Ending negative interest rates, a move markets expect to happen either in March or April, would be equivalent to hiking short-term interest rates by 0.1% percentage point, he said.
“Even if the BOJ were to end our negative interest rate policy, it’s hard to imagine a path in which it would then keep raising the interest rate rapidly,” Uchida said.
The remarks by Uchida, which were closely watched by markets due to his record of dropping key policy hints, heighten the chance the BOJ will soon pull short-term interest rates out of negative territory.
The yen and Japan’s 10-year government bond yield fell, while the Nikkei stock average rose after the speech as investors reacted to his remarks ruling out the chance of rapid rate hikes.
Under the BOJ’s massive stimulus programme, it guides short-term interest rates at -0.1% and the 10-year government bond yield around 0%. It also buys government bonds and risky assets to pump money into the economy.

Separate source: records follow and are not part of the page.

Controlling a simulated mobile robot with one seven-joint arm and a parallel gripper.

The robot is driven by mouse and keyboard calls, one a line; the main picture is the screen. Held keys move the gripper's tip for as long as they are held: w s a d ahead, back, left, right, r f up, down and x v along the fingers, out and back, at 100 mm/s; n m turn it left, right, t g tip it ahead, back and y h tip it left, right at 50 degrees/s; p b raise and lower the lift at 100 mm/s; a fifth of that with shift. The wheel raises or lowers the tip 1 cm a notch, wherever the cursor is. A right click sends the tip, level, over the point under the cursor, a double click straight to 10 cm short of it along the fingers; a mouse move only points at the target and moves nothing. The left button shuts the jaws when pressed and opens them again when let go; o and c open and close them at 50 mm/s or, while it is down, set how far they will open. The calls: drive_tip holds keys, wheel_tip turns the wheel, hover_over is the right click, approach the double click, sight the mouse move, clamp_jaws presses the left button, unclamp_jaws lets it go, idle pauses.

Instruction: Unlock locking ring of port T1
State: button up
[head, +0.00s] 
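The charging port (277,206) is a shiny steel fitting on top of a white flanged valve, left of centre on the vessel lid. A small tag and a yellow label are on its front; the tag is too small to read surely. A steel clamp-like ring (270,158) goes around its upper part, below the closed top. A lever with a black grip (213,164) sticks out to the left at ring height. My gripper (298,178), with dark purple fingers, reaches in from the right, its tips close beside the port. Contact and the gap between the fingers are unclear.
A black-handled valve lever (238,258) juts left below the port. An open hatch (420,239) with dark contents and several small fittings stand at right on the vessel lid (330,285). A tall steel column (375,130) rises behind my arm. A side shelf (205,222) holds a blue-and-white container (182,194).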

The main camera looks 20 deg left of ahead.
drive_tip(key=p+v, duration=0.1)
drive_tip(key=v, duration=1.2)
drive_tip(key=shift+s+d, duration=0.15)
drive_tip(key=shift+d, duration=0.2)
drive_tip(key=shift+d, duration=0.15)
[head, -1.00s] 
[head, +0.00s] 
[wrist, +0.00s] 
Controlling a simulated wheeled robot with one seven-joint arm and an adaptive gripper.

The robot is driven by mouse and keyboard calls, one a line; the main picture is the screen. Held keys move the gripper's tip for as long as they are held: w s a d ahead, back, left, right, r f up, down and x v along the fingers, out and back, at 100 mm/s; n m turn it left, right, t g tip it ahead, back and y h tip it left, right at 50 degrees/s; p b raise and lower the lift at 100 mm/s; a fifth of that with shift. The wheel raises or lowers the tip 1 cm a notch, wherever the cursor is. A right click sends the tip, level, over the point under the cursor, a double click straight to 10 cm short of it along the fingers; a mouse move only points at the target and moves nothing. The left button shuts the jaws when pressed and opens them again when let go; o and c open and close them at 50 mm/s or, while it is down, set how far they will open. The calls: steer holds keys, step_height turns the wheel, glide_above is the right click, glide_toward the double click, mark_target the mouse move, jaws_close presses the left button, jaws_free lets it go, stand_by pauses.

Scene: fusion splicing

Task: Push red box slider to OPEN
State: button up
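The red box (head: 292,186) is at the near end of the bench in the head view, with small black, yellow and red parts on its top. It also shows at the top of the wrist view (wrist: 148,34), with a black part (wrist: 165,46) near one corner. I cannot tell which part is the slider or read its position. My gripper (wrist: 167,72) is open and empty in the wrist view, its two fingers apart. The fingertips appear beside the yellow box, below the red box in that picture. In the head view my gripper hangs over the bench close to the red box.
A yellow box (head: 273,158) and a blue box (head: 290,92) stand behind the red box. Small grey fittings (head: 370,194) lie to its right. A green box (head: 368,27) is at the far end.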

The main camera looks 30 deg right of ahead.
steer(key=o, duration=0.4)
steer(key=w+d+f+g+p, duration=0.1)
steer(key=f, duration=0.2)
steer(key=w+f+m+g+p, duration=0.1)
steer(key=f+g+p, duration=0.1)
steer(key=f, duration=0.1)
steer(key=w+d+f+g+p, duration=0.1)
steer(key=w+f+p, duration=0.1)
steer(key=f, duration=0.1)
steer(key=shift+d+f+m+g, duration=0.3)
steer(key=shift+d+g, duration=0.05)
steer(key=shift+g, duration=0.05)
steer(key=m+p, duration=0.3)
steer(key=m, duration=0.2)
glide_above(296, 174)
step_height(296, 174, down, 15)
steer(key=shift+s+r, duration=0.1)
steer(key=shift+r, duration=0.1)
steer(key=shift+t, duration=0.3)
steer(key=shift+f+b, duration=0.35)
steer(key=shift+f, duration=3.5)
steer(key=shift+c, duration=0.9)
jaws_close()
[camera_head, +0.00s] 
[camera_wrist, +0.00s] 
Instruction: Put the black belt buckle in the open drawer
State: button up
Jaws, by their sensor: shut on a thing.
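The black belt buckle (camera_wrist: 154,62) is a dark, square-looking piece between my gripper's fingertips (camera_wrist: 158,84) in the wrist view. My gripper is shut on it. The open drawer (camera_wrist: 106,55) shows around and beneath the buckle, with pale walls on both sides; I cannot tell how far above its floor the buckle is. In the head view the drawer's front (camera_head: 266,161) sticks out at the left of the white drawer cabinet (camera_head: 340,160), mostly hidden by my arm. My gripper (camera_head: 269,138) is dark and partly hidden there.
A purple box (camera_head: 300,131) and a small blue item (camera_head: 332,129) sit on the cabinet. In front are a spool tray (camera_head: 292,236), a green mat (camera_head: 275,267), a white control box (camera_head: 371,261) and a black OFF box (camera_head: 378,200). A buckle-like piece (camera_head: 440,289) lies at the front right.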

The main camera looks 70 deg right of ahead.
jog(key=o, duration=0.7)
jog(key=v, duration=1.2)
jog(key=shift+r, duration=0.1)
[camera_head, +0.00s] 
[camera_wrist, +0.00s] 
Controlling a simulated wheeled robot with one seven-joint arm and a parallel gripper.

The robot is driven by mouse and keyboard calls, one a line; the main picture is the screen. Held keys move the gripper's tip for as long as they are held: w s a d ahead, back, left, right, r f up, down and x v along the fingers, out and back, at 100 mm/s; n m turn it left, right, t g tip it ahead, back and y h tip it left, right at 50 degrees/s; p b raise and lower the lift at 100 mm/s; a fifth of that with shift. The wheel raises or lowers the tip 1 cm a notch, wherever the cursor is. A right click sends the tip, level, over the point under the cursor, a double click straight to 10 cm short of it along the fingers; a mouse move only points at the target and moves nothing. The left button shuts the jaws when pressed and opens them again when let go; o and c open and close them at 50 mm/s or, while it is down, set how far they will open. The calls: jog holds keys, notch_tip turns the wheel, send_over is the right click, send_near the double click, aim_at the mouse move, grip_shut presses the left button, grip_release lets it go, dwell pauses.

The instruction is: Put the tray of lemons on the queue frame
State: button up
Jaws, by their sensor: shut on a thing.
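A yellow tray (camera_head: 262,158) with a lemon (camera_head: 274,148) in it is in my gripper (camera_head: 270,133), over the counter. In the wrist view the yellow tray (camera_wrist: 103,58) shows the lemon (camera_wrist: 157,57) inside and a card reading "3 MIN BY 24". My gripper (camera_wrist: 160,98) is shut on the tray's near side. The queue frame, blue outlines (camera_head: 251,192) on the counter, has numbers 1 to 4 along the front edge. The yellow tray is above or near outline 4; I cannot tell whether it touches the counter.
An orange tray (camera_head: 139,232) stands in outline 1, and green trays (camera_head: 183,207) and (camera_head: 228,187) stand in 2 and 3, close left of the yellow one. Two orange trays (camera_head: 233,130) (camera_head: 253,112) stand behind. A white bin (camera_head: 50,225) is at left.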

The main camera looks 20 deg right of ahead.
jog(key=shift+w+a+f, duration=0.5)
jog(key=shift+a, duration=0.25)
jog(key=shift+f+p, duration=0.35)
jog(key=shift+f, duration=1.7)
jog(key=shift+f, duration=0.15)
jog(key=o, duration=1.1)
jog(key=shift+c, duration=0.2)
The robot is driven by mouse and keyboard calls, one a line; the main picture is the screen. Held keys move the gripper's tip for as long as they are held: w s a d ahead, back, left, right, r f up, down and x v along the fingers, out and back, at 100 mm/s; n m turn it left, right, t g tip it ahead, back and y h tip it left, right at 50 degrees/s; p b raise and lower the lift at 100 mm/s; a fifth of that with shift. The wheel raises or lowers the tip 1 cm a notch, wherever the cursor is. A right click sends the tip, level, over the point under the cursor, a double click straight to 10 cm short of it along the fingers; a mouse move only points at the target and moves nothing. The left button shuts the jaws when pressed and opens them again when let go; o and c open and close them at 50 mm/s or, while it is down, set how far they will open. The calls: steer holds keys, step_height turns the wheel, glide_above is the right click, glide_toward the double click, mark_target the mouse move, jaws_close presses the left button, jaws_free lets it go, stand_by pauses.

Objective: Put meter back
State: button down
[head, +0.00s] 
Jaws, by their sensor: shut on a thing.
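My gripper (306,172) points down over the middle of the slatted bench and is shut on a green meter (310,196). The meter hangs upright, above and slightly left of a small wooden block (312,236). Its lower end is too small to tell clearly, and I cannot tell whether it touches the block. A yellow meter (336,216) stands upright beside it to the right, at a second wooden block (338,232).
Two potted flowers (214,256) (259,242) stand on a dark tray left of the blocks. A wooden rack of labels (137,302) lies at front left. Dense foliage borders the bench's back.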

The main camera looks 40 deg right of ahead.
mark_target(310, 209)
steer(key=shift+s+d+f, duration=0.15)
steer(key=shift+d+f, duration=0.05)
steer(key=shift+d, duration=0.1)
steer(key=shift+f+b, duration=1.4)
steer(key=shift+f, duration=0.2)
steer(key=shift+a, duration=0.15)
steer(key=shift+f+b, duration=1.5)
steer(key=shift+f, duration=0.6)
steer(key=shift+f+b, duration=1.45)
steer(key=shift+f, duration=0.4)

Uchida said it would be “natural” for the BOJ to end its purchases of risky assets such as exchange-traded funds (ETF) and trust funds investing in property, once it judges that sustained achievement of 2% inflation is within sight.
He also said the BOJ would not sharply reduce the amount of government bond purchases, and ensure long-term interest rates do not spike abruptly, upon ending its bond yield control.
“If the BOJ does revise the framework, it would incline more toward letting market forces determine interest rates,” Uchida said. “In doing so, however, it will take careful measures so as not to create discontinuity before and after the revision.”
A career central banker, Uchida has been deeply involved in crafting many elements of the BOJ’s massive stimulus programme including negative interest rates and yield curve control (YCC). His views are thus seen as key to the timing and means of dismantling the programme.
The BOJ has been laying the groundwork to end negative rates by April and overhaul other parts of its ultra-loose monetary framework, but is likely to go slow on any subsequent policy tightening amid lingering risks, sources have told Reuters.